Lo contrario al terror

El capítulo 7 de Rayuela. Las croquetas. Mi vecino Totoro. Estrenar un jersey gustoso. Nadar en pelotas. Wes Anderson. Decir libélula, candil, escollo y lapislázuli. Los maratones de Orgullo y Prejuicio. Que mi padre pregunte por enésima vez: «¿Eso de Facebook qué es, como un blog?». Los perros salchicha.

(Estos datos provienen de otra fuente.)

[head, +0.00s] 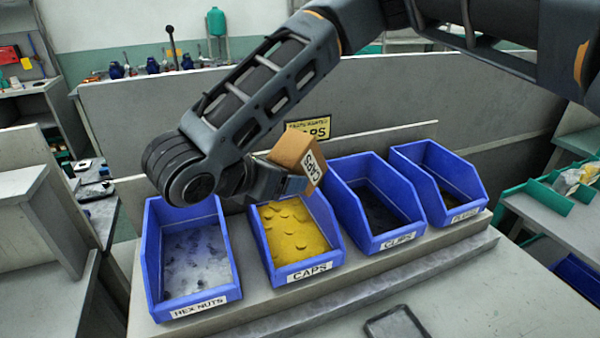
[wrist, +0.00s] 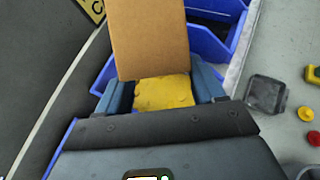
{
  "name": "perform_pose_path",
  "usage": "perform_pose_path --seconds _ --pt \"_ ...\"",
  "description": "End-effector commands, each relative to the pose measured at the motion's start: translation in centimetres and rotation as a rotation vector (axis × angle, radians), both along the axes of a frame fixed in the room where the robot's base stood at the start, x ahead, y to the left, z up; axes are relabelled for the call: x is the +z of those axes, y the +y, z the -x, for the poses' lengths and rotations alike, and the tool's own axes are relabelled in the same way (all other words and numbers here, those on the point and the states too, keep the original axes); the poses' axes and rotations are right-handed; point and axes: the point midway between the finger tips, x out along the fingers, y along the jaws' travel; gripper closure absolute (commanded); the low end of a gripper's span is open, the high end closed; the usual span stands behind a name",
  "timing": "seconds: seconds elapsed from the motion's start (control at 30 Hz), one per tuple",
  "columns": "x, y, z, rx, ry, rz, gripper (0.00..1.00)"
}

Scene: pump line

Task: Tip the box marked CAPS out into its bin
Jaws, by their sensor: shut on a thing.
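The brown cardboard box (head: 291,152) with a CAPS label is tilted in the air above the back of the CAPS bin (head: 306,272). My gripper (head: 283,184) is shut on it. In the wrist view, the box (wrist: 150,38) stands up between the two fingers of my gripper (wrist: 163,92). The blue CAPS bin holds a layer of yellow caps (head: 290,230). A yellow patch (wrist: 163,93) shows between the fingers in the wrist view; I cannot tell whether it is in the box or in the bin. The inside of the box is hidden in the head view.
The HEX NUTS bin (head: 163,270) stands on the left, the CLIPS bin (head: 391,243) and another blue bin (head: 465,218) on the right. A grey panel (head: 390,95) with a yellow sign (head: 308,128) rises behind. A dark tray (head: 397,323) lies in front.

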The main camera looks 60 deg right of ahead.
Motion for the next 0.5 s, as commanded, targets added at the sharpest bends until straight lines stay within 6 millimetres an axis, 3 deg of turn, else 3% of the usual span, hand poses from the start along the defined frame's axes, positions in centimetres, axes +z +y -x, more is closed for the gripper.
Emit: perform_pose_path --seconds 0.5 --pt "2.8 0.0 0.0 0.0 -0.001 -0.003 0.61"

Los amigos emigrados que vuelven a casa y exigen una ración de bravas con la ilusión de un turista bávaro cualquiera. La ronda de chupitos de tequila que alguien pide en plena euforia nocturna. Que suene Raffaella Carrà en una fiesta (y saberte la letra). Hacer playback en el coche. Continuar llamando a mi hermano «Pechugo de carne» aunque ya sea un señor de 22 años. Echarle canela al café, en plan lujoso, en plan ruta de las especias. Ver los campeonatos de salto de trampolín como si fuera una atleta de primer nivel y no una petarda sin psicomotricidad.

Que la gente a la que quiero se llene de canas, arrugas y celulitis, porque ése es el precio de seguir sanos y vivos. Quedarme con los libros que mis progenitores se regalaron de jovenzuelos (Los mares del Sur, 1979, 200 pesetas. «Este libro pertenece a Leopoldo Márquez» escrito a lápiz en la primera página). Los bebés rechonchos y abrigados. Ganar al parchís y que se me acuse de ser «una come fichas con suerte». Conseguir terminar el crucigrama porque alguien me explicó un día que la capital de Mongolia es Ulán Bator.

El tipo del autobús que es mi novio pero él aún no lo sabe. Robarle patatas fritas a mi compañero de mesa. Tarantino. Comprar el vino más barato de la tienda y decir que tiene aromas afrutados en boca y ecos tostados en el paladar. Que nadie me contara el final de Breaking Bad para poder terminar la serie tranquilamente meses después. El curry.

Planear un viaje en el Transiberiano, de Moscú a Pekín. Y otro de Canadá a Tierra de Fuego. Las ardillas. Los calcetines calentitos. Van Morrison cantando Brown Eyed Girl. Cada capítulo de Parks and Recreation (no sé qué hacéis con vuestras patéticas existencias si no la veis, es muy buena). Los huevos revueltos. Que me conozcan en la tienda donde compro el té. Encontrar gente tan tarada como yo que quiera seguir la noche electoral con un buen cargamento de pizzas y cerveza.

Dejarme la mitad del sueldo en velas y tazas (con la firme creencia de que casi todos los problemas se pueden solucionar con una taza o una vela). Empezar En el camino. Terminar Los Detectives Salvajes. Y acosar a mis conocidos hasta que accedan a leérselos para que me calle y les deje seguir con sus asuntos. Tener una casa en un árbol. Los zombis como antagonistas definitivos. La calabaza asada. Macetas en el balcón. Desayunar en un bar los domingos leyendo el periódico.

El terror es un bloque de granito. Arbitrario, brutal, despiadado. El terror no hace distinciones, no entiende de matices. Destroza vidas por igual en una calle de Beirut, en un teatro de París o en un mercado de Abuya. En cambio la felicidad, ¡ay la estúpida felicidad! Contradictoria, volátil y fragmentada. Llena de aristas y claroscuros. Tan íntima y tan frágil. Un refugio al que intentar regresar siempre, aunque nos hayan robado los zapatos y estemos atrapados en la nieve.